* Exercise instructions
Look for the word "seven" in the entries below, then copy every line that has it.

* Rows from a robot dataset
+---+

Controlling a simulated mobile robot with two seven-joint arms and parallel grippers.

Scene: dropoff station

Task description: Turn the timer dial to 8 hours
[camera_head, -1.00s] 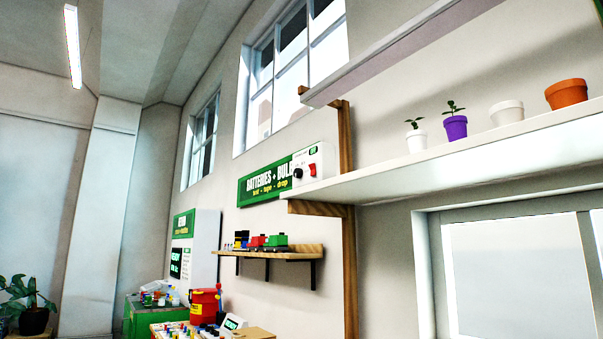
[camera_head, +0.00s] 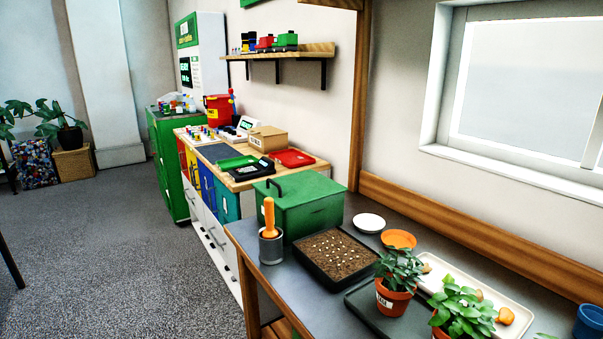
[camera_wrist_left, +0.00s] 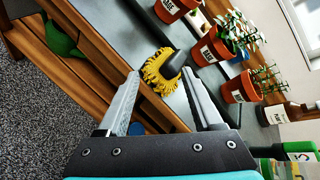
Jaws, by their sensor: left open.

+---+

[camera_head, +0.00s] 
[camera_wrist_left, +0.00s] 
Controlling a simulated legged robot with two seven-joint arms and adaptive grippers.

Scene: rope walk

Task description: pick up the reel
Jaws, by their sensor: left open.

+---+

* Task solution
Controlling a simulated mobile robot with two seven-joint arms and parallel grippers.
Controlling a simulated legged robot with two seven-joint arms and adaptive grippers.

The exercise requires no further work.